#### [Do this]
Return exactly the listing's lines, from its first line to the line holding "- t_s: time", ends included.

#### [Working data]
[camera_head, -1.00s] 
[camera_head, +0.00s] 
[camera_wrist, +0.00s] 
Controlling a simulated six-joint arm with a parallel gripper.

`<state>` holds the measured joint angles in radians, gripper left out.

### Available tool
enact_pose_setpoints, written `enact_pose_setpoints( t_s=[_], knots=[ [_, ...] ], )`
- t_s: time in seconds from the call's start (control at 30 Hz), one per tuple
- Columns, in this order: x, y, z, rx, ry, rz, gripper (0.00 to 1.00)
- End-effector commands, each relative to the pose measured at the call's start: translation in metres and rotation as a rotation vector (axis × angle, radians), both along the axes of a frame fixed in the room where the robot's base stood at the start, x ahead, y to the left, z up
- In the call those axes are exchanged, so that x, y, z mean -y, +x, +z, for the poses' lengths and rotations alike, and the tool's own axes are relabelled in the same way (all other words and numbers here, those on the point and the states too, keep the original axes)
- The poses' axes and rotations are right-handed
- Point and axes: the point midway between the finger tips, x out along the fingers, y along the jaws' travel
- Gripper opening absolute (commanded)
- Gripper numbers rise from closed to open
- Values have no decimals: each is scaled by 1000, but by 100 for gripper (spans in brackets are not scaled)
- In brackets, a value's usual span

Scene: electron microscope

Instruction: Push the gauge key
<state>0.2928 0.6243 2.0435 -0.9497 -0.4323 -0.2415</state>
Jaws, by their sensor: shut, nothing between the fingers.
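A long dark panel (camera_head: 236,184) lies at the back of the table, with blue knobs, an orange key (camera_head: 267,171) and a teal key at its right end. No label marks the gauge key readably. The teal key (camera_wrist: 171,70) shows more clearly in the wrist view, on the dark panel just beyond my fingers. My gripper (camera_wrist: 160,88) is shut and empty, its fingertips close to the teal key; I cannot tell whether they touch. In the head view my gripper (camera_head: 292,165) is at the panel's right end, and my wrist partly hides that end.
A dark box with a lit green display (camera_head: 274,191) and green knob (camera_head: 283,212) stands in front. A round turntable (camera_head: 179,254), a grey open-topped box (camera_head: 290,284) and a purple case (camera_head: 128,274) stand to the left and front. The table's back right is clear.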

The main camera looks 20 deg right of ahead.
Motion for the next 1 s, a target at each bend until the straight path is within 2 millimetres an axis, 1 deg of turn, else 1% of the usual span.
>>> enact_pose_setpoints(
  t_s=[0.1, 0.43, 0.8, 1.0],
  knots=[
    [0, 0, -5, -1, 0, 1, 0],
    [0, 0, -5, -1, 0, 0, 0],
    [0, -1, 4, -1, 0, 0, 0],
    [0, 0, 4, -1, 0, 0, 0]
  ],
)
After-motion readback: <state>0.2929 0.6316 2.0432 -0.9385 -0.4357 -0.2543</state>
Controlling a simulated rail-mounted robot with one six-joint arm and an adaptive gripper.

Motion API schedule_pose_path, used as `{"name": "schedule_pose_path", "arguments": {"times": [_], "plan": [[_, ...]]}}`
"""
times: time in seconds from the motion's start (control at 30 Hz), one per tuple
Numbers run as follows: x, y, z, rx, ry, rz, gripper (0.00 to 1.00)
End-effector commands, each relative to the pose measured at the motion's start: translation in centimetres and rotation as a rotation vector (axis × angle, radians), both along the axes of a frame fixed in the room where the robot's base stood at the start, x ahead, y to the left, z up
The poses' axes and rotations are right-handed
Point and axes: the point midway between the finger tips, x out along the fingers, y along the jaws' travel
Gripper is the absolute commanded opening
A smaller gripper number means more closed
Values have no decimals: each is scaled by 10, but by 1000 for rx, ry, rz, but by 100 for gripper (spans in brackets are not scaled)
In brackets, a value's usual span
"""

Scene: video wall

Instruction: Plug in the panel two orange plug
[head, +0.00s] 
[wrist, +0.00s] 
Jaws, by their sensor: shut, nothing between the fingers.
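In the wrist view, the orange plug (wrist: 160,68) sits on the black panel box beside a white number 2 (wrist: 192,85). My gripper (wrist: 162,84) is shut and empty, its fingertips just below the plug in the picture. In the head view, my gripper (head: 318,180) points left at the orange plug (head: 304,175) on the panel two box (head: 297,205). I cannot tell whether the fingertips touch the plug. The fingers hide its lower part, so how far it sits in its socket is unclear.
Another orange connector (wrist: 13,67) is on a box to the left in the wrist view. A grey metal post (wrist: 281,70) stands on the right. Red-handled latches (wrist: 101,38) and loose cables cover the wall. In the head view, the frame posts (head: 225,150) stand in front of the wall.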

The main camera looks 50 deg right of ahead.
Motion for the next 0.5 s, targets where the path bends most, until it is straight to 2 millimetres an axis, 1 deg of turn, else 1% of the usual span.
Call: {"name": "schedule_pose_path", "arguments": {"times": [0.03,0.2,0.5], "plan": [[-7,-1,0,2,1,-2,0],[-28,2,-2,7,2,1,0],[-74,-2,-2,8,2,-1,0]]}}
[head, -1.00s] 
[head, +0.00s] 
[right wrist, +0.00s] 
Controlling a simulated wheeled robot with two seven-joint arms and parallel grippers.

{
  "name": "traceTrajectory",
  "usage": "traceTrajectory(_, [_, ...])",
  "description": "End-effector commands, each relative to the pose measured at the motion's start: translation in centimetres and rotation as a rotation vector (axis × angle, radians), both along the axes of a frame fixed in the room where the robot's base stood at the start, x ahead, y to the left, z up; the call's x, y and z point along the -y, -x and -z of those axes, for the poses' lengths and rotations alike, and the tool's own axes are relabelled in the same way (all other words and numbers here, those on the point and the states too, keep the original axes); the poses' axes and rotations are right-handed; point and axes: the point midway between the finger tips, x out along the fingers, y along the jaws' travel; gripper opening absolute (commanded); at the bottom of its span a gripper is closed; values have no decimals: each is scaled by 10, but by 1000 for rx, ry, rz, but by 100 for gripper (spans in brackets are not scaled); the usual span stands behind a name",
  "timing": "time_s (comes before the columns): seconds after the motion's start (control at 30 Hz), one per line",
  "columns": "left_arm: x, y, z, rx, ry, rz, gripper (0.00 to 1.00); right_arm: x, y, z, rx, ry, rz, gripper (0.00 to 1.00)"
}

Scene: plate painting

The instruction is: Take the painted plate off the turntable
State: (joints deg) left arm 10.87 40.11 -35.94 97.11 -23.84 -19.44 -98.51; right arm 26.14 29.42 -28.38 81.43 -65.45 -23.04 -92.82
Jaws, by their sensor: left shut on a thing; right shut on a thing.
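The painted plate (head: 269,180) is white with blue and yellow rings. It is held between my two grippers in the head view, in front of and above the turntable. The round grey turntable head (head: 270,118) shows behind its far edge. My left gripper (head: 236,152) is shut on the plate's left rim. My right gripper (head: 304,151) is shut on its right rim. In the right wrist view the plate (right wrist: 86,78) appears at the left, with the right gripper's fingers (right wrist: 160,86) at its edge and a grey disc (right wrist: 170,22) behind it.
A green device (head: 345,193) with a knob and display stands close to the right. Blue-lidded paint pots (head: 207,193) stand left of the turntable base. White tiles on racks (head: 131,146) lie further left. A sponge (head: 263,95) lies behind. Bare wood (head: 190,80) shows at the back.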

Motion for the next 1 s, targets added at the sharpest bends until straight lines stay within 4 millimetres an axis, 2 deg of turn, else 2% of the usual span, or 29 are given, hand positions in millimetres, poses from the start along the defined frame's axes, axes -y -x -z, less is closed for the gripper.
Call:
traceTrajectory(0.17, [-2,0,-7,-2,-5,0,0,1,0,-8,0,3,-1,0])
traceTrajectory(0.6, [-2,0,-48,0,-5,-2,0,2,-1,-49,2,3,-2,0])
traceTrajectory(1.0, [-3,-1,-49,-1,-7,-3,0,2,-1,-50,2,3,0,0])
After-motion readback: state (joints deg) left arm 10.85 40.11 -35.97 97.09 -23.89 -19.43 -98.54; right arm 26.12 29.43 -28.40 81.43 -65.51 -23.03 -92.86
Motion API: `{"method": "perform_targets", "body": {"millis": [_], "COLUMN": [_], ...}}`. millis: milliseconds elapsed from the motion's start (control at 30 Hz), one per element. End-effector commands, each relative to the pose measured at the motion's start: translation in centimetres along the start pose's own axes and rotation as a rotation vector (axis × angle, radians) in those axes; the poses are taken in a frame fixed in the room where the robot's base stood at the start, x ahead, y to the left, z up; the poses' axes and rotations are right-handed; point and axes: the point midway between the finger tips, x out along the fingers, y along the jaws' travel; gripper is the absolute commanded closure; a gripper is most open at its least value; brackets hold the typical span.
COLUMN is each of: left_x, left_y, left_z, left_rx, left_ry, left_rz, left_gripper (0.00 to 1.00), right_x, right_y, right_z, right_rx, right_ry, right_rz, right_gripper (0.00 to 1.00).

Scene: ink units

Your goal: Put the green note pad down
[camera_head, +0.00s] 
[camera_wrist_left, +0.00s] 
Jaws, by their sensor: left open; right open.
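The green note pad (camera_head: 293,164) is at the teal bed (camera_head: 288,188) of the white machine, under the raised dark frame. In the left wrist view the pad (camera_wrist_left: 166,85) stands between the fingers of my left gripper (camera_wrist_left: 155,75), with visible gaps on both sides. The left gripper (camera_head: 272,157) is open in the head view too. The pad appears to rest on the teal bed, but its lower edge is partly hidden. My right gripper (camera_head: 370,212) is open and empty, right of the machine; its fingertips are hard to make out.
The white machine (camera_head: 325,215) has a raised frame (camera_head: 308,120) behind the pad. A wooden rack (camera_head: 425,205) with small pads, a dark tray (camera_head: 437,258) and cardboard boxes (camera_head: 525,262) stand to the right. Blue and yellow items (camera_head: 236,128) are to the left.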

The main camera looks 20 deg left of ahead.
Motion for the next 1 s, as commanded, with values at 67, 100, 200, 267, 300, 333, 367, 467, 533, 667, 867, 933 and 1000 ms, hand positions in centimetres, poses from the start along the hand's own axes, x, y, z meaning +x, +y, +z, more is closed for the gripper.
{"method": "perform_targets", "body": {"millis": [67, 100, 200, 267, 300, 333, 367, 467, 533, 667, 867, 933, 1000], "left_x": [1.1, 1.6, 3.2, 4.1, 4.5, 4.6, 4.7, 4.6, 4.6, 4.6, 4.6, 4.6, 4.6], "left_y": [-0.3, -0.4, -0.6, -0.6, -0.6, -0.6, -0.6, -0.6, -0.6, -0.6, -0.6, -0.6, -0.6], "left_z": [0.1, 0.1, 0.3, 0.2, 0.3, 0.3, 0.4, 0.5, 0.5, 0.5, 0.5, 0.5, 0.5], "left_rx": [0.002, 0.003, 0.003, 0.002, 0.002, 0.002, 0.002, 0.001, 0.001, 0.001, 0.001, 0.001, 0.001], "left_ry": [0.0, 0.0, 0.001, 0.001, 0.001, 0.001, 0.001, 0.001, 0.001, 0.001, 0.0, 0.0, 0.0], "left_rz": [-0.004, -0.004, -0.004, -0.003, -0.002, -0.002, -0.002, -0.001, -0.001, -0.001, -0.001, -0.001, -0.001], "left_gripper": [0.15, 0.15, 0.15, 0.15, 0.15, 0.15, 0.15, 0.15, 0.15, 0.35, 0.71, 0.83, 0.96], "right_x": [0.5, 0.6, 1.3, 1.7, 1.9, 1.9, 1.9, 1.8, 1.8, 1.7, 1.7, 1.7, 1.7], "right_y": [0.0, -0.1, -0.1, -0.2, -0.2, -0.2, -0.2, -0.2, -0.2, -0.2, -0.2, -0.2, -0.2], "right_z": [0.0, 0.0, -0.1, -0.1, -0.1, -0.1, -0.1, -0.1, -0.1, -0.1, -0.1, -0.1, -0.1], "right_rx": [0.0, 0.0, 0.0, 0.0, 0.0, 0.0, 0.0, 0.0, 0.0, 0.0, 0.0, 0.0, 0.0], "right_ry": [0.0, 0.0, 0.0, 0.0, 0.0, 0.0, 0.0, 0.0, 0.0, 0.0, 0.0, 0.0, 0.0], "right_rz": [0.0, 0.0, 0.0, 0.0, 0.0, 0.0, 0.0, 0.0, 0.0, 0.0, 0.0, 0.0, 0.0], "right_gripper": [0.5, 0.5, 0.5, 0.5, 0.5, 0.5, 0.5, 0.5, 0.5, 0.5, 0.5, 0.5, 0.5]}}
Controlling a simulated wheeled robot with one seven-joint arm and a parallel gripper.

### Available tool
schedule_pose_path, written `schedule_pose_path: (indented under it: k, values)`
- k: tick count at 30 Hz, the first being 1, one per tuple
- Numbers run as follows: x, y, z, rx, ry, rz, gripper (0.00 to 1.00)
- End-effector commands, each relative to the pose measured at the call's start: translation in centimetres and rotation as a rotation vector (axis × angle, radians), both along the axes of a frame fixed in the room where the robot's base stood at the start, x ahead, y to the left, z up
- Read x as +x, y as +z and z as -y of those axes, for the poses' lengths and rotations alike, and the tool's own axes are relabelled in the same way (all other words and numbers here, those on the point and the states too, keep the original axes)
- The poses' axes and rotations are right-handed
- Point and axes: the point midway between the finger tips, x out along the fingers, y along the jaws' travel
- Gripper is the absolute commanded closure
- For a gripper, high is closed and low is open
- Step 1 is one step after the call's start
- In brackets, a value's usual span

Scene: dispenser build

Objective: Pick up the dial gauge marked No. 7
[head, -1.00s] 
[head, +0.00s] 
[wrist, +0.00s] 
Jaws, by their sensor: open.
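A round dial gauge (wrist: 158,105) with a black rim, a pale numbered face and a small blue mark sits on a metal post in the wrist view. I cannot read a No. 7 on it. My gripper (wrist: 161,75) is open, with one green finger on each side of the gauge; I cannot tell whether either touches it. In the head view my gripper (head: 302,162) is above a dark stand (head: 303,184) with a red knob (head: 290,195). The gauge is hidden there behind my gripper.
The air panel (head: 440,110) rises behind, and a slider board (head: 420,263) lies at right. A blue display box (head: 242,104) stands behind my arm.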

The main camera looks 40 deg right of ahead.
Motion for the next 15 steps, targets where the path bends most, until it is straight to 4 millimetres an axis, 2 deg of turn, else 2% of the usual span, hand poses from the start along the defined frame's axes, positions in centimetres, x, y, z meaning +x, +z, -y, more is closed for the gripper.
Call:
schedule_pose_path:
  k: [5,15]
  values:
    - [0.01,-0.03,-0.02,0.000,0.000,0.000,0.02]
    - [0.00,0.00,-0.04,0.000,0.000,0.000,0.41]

#### [Solution for this problem]
[camera_head, -1.00s] 
[camera_head, +0.00s] 
[camera_wrist, +0.00s] 
Controlling a simulated six-joint arm with a parallel gripper.

`<state>` holds the measured joint angles in radians, gripper left out.

### Available tool
enact_pose_setpoints, written `enact_pose_setpoints( t_s=[_], knots=[ [_, ...] ], )`
- t_s: time in seconds from the call's start (control at 30 Hz), one per tuple

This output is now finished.